[Records from a collection]
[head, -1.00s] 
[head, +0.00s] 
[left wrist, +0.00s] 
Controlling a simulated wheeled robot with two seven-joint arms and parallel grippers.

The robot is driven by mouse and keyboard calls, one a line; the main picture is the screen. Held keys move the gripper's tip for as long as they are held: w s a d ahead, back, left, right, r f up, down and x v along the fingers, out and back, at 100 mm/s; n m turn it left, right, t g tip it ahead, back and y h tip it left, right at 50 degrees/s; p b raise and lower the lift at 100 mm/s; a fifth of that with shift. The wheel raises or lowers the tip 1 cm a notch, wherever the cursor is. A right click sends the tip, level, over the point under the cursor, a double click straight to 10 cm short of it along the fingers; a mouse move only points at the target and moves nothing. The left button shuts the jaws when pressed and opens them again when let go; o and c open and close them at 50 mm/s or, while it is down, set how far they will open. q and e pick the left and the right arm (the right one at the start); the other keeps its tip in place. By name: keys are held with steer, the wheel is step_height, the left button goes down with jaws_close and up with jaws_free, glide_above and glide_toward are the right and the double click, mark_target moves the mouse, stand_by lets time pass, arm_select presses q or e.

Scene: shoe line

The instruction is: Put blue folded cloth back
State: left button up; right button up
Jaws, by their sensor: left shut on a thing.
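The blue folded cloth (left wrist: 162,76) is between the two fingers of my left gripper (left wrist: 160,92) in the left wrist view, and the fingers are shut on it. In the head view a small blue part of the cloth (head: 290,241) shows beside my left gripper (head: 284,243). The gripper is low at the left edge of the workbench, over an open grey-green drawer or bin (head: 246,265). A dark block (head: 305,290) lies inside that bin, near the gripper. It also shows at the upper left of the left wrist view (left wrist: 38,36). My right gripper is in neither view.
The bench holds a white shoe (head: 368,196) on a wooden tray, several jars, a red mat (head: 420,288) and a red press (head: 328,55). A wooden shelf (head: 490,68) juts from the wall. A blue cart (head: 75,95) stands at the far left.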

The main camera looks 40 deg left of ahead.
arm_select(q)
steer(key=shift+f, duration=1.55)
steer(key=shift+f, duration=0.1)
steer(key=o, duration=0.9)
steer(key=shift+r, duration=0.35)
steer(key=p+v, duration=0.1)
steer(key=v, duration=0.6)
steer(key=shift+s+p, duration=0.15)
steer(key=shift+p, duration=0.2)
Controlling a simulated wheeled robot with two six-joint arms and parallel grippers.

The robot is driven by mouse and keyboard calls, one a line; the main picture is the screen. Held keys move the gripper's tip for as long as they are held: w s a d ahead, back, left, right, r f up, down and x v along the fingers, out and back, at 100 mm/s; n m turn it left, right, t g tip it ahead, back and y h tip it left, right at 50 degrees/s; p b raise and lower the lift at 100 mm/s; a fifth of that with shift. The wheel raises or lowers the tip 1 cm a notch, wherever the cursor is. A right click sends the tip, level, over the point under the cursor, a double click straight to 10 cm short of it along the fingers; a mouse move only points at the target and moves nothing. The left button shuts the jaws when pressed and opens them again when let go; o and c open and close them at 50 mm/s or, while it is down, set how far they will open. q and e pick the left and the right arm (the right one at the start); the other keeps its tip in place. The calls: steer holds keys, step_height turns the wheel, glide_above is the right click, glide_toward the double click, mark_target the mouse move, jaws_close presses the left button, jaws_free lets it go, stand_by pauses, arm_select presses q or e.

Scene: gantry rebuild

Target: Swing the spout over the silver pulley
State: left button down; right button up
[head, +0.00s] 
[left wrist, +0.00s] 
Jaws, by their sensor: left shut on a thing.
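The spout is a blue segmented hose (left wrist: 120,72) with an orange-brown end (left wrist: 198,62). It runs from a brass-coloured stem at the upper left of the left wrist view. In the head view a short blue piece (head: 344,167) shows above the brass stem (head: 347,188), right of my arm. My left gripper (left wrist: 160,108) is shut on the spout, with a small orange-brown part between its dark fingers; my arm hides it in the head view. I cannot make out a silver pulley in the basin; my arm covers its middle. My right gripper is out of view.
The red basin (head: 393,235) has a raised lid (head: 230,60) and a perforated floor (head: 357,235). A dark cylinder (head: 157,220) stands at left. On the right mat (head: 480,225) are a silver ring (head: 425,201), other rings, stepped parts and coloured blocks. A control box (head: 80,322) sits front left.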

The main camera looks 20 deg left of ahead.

> **Aim**
Write out all records exactly, keeping every detail.

> **Solution to this problem**
[head, -1.00s] 
[head, +0.00s] 
[left wrist, +0.00s] 
Controlling a simulated wheeled robot with two seven-joint arms and parallel grippers.

The robot is driven by mouse and keyboard calls, one a line; the main picture is the screen. Held keys move the gripper's tip for as long as they are held: w s a d ahead, back, left, right, r f up, down and x v along the fingers, out and back, at 100 mm/s; n m turn it left, right, t g tip it ahead, back and y h tip it left, right at 50 degrees/s; p b raise and lower the lift at 100 mm/s; a fifth of that with shift. The wheel raises or lowers the tip 1 cm a notch, wherever the cursor is. A right click sends the tip, level, over the point under the cursor, a double click straight to 10 cm short of it along the fingers; a mouse move only points at the target and moves nothing. The left button shuts the jaws when pressed and opens them again when let go; o and c open and close them at 50 mm/s or, while it is down, set how far they will open. q and e pick the left and the right arm (the right one at the start); the other keeps its tip in place. By name: keys are held with steer, the wheel is step_height, the left button goes down with jaws_close and up with jaws_free, glide_above and glide_toward are the right and the double click, mark_target moves the mouse, stand_by lets time pass, arm_select presses q or e.

Scene: shoe line

The instruction is: Put blue folded cloth back
State: left button up; right button up
Jaws, by their sensor: left shut on a thing.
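The blue folded cloth (left wrist: 162,76) is between the two fingers of my left gripper (left wrist: 160,92) in the left wrist view, and the fingers are shut on it. In the head view a small blue part of the cloth (head: 290,241) shows beside my left gripper (head: 284,243). The gripper is low at the left edge of the workbench, over an open grey-green drawer or bin (head: 246,265). A dark block (head: 305,290) lies inside that bin, near the gripper. It also shows at the upper left of the left wrist view (left wrist: 38,36). My right gripper is in neither view.
The bench holds a white shoe (head: 368,196) on a wooden tray, several jars, a red mat (head: 420,288) and a red press (head: 328,55). A wooden shelf (head: 490,68) juts from the wall. A blue cart (head: 75,95) stands at the far left.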

The main camera looks 40 deg left of ahead.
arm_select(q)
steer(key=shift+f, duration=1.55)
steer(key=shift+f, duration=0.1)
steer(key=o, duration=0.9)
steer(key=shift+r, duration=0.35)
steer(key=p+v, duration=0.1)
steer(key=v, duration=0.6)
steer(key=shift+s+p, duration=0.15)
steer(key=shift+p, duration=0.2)
Controlling a simulated wheeled robot with two six-joint arms and parallel grippers.

The robot is driven by mouse and keyboard calls, one a line; the main picture is the screen. Held keys move the gripper's tip for as long as they are held: w s a d ahead, back, left, right, r f up, down and x v along the fingers, out and back, at 100 mm/s; n m turn it left, right, t g tip it ahead, back and y h tip it left, right at 50 degrees/s; p b raise and lower the lift at 100 mm/s; a fifth of that with shift. The wheel raises or lowers the tip 1 cm a notch, wherever the cursor is. A right click sends the tip, level, over the point under the cursor, a double click straight to 10 cm short of it along the fingers; a mouse move only points at the target and moves nothing. The left button shuts the jaws when pressed and opens them again when let go; o and c open and close them at 50 mm/s or, while it is down, set how far they will open. q and e pick the left and the right arm (the right one at the start); the other keeps its tip in place. The calls: steer holds keys, step_height turns the wheel, glide_above is the right click, glide_toward the double click, mark_target the mouse move, jaws_close presses the left button, jaws_free lets it go, stand_by pauses, arm_select presses q or e.

Scene: gantry rebuild

Target: Swing the spout over the silver pulley
State: left button down; right button up
[head, +0.00s] 
[left wrist, +0.00s] 
Jaws, by their sensor: left shut on a thing.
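The spout is a blue segmented hose (left wrist: 120,72) with an orange-brown end (left wrist: 198,62). It runs from a brass-coloured stem at the upper left of the left wrist view. In the head view a short blue piece (head: 344,167) shows above the brass stem (head: 347,188), right of my arm. My left gripper (left wrist: 160,108) is shut on the spout, with a small orange-brown part between its dark fingers; my arm hides it in the head view. I cannot make out a silver pulley in the basin; my arm covers its middle. My right gripper is out of view.
The red basin (head: 393,235) has a raised lid (head: 230,60) and a perforated floor (head: 357,235). A dark cylinder (head: 157,220) stands at left. On the right mat (head: 480,225) are a silver ring (head: 425,201), other rings, stepped parts and coloured blocks. A control box (head: 80,322) sits front left.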

The main camera looks 20 deg left of ahead.

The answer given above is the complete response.